Oil surged 3 percent on Thursday as a rash of refinery problems in the United States raised fears of a gasoline supply crunch when drivers hit the roads this summer. Adding to gains, the International Energy Agency said Opec has tightened output too much, threatening a deeper slide in oil stockpiles in the world's industrialised nations in the coming months.
US crude rose $1.84 to $63.85 a barrel while London Brent LCOc1> rose 88 cents to $68.72. US gasoline settled up 3.31 cents to $2.1918 a gallon, after hitting a fresh eight-month high of $2.1965 a gallon.
A handful of refinery problems, including a crude unit shutdown at Citgo's oil refinery in Lake Charles, Louisiana, fed worries US fuel suppliers will not be able to beef up gasoline stocks before vacation season, when demand peaks.
US gasoline inventories already have slumped more than 12 percent since early February due to low output from refiners, with several big plants undergoing planned shutdowns for maintenance.
Concern over fuel stocks in the United States comes against the backdrop of waning inventories in other big consumer nations, as the Opec oil cartel limits output. "Opec supply curbs since last autumn have coincided with two quarters of heavy OECD stock draws and output remains below the level needed to generate the usual spring crude stock build," said the IEA, energy adviser to 26 industrialised nations.
Opec agreed to cuts totalling 1.7 million barrels per day at two meetings late last year.
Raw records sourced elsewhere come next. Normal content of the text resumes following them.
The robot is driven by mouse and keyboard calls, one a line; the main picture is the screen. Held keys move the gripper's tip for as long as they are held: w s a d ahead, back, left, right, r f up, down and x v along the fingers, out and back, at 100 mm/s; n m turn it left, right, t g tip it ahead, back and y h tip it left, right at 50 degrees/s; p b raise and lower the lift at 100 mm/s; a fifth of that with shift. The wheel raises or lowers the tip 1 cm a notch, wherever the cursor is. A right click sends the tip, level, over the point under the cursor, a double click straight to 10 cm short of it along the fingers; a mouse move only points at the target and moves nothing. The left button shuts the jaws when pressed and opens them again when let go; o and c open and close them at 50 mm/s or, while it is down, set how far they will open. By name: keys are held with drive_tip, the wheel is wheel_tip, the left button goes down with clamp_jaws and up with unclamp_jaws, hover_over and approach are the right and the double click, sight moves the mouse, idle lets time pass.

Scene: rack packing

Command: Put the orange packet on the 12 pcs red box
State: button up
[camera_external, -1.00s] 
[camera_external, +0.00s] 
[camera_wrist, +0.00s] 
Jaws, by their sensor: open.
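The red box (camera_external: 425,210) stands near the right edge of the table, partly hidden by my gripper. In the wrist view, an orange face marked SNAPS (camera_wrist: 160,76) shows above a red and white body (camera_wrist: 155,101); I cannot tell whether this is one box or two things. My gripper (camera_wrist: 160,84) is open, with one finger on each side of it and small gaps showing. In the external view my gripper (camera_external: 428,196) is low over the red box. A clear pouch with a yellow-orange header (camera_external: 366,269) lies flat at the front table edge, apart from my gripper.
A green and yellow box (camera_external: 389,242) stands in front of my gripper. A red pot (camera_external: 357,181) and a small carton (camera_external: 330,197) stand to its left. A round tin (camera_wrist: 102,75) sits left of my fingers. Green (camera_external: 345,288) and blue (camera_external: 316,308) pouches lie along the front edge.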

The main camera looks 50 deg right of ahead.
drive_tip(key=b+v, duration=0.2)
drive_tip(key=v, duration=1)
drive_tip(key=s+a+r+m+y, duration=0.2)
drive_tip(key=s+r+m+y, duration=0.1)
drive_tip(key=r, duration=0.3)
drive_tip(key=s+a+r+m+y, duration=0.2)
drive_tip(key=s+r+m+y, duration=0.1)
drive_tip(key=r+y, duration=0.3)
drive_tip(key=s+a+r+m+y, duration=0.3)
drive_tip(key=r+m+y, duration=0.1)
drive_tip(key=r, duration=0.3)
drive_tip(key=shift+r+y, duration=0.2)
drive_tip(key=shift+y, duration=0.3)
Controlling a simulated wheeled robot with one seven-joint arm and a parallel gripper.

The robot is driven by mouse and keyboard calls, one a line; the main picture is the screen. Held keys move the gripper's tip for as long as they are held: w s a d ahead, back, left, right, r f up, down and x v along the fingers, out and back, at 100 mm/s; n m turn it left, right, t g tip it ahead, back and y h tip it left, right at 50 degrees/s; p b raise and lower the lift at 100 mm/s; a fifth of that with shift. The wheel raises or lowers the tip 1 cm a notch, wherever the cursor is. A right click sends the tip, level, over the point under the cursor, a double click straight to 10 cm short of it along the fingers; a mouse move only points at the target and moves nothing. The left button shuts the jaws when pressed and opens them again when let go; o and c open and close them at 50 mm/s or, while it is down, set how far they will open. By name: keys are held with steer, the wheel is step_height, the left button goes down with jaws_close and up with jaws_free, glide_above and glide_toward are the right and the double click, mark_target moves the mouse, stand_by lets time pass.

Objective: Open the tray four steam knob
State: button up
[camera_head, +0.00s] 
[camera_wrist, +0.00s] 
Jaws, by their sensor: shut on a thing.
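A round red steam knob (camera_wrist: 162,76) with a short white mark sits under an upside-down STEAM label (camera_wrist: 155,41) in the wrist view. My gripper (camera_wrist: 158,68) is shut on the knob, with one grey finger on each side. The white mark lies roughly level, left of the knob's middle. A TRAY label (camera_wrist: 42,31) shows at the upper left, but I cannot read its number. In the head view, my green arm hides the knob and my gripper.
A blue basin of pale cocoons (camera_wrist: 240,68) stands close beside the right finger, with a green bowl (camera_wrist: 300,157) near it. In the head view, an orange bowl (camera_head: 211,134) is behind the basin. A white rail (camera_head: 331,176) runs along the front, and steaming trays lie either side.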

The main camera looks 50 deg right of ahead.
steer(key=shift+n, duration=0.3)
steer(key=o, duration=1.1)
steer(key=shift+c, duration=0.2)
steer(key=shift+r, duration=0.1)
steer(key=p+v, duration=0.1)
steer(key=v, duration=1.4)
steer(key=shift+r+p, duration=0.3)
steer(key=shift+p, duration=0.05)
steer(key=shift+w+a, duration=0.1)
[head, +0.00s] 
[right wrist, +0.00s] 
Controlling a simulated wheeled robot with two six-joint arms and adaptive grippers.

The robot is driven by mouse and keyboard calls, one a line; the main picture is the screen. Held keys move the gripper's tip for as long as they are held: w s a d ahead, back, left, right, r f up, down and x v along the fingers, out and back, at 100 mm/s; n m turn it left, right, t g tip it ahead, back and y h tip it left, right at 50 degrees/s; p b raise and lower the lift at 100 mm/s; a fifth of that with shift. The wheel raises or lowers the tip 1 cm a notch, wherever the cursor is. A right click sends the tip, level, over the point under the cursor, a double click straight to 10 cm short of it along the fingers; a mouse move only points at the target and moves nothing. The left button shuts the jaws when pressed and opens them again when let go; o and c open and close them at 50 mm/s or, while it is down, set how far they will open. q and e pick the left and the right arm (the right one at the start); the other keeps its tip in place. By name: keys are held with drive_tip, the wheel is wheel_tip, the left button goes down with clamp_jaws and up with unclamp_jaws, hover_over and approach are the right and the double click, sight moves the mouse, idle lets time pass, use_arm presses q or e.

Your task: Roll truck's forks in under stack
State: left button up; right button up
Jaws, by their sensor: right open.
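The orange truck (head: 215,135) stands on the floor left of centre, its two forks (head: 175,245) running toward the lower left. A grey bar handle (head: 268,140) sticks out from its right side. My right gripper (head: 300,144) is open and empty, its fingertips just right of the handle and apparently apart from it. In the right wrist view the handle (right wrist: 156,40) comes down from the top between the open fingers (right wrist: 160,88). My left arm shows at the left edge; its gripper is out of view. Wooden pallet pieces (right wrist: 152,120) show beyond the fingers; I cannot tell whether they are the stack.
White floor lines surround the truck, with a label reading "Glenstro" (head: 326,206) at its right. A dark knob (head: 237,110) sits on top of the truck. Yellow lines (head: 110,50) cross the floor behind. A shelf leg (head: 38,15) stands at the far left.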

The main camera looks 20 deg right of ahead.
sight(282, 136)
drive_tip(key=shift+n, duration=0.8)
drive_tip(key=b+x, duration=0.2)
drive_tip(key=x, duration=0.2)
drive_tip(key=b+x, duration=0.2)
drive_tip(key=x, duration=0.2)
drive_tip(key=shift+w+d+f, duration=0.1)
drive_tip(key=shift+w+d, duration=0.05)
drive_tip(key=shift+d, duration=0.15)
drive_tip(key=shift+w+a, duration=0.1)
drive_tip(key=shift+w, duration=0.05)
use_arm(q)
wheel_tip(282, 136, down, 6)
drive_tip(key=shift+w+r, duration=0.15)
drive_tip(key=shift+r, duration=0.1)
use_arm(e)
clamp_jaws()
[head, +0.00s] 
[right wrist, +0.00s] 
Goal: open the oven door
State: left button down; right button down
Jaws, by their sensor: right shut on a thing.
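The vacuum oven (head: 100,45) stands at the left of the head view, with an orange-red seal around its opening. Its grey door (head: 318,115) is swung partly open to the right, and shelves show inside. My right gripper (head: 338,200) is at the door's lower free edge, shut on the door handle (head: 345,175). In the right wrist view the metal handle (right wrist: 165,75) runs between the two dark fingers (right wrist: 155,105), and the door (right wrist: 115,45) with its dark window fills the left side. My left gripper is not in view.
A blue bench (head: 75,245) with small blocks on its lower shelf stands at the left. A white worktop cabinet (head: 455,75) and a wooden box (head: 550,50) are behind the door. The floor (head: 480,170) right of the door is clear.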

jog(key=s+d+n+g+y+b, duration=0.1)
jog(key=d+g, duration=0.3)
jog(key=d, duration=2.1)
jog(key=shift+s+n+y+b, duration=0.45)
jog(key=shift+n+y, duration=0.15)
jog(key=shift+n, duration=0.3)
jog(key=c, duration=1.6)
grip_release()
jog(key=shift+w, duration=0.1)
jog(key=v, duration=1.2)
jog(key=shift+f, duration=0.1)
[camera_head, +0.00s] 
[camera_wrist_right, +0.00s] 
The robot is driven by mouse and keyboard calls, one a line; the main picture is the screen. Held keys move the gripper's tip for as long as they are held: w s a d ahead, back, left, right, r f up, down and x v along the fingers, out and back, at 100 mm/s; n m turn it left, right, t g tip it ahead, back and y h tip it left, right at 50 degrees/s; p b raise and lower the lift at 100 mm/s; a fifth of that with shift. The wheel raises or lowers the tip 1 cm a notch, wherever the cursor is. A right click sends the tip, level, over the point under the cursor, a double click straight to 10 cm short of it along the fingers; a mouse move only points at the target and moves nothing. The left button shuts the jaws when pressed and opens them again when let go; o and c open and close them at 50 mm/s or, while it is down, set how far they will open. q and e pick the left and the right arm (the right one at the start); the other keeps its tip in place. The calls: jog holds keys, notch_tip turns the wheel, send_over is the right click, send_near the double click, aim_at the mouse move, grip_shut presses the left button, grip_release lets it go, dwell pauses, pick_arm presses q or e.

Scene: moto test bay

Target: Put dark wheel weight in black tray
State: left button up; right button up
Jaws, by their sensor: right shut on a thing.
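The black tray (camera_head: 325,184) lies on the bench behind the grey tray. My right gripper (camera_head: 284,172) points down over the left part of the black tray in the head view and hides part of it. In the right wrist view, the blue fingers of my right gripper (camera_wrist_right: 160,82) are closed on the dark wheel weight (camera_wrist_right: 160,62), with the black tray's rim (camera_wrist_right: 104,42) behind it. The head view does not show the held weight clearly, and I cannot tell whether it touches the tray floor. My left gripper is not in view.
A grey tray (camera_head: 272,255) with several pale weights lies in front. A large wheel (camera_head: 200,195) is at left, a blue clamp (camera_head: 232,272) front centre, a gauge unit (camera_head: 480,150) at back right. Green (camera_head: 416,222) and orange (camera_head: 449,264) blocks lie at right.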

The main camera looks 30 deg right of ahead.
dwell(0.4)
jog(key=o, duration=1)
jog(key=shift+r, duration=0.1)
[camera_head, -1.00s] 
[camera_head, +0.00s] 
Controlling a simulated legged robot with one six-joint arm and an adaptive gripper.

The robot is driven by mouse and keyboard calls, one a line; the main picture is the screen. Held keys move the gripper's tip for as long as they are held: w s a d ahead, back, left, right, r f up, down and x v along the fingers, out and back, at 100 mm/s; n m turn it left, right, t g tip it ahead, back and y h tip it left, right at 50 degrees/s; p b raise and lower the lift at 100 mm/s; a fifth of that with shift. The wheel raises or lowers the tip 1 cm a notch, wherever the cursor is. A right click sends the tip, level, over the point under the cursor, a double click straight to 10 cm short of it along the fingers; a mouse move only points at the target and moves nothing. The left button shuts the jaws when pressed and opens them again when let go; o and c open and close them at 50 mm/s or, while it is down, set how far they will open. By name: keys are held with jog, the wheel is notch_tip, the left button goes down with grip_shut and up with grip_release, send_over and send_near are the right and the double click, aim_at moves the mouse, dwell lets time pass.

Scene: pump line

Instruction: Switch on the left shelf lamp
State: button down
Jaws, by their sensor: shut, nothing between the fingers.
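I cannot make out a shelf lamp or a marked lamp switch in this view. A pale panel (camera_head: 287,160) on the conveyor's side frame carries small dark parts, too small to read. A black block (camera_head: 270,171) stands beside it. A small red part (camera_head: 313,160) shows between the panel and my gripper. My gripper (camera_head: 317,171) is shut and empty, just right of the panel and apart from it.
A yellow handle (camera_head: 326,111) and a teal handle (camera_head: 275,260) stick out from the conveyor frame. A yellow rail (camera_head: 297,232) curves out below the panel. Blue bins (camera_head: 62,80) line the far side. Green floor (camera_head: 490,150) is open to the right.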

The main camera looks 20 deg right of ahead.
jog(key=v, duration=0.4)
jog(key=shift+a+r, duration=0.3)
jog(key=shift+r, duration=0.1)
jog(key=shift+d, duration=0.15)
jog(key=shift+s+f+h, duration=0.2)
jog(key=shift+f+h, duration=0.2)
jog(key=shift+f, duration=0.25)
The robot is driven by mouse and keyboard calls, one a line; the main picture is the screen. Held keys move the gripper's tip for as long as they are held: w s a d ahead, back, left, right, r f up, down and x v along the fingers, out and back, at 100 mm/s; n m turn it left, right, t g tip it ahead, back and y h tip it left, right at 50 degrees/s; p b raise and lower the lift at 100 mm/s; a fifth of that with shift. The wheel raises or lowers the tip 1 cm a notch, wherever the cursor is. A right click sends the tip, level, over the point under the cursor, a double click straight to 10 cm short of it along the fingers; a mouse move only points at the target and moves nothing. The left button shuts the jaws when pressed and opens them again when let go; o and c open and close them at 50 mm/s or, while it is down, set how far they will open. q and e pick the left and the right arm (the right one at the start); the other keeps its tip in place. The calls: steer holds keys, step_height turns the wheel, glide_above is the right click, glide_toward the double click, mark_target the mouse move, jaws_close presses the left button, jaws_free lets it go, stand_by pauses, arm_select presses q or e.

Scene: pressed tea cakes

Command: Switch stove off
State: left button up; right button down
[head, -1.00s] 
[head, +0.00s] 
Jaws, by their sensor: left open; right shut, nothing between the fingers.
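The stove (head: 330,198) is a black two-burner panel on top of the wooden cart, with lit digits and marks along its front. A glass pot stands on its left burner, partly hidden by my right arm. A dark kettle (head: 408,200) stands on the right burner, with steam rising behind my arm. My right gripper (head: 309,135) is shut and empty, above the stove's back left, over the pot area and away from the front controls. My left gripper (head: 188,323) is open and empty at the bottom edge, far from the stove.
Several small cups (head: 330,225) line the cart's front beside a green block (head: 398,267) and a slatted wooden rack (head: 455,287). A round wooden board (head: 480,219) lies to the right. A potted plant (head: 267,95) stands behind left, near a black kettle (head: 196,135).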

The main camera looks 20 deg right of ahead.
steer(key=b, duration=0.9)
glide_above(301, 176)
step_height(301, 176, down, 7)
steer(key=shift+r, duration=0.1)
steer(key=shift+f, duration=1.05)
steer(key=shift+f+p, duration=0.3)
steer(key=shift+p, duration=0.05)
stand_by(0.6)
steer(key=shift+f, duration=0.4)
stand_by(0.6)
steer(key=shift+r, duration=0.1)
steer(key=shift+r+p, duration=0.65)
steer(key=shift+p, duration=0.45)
The IEA said current Opec production could mean further tightening in stocks in the coming months, given little spare capacity and apparently sharp draws in commercial inventory since the last quarter of 2006.
The IEA report was "evidence that the market is continuing to tighten at a fast pace," Barclays Capital said in a note. Some analysts said a weakening dollar also might be a factor in rising oil prices with producers, who get paid in dollars, worried about the impact on their profits.
Crude prices are up over 25 percent from this year's low of $49.90 a barrel in January despite a 6 percent plunge in the past week as Iran released 15 British military personnel.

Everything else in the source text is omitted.